Data segment:
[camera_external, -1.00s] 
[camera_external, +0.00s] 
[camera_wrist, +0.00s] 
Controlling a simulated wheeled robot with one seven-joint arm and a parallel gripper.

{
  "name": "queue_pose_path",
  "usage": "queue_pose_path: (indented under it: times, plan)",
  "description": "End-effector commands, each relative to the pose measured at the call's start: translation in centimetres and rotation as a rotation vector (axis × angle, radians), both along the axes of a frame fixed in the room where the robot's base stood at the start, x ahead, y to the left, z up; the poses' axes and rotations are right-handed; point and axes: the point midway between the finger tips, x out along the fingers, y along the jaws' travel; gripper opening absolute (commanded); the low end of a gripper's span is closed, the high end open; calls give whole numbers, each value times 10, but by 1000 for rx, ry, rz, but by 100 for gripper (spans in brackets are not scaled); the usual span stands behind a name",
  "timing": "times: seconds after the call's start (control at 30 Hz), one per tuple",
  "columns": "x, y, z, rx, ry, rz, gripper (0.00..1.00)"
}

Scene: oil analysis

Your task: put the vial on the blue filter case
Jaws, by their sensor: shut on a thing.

Given instruction: The required output is the exact sequence of lines from the one containing "Scene: oil analysis" through the end of the listing, both endpoints included.

Response to this exercise:
Scene: oil analysis

Your task: put the vial on the blue filter case
Jaws, by their sensor: shut on a thing.

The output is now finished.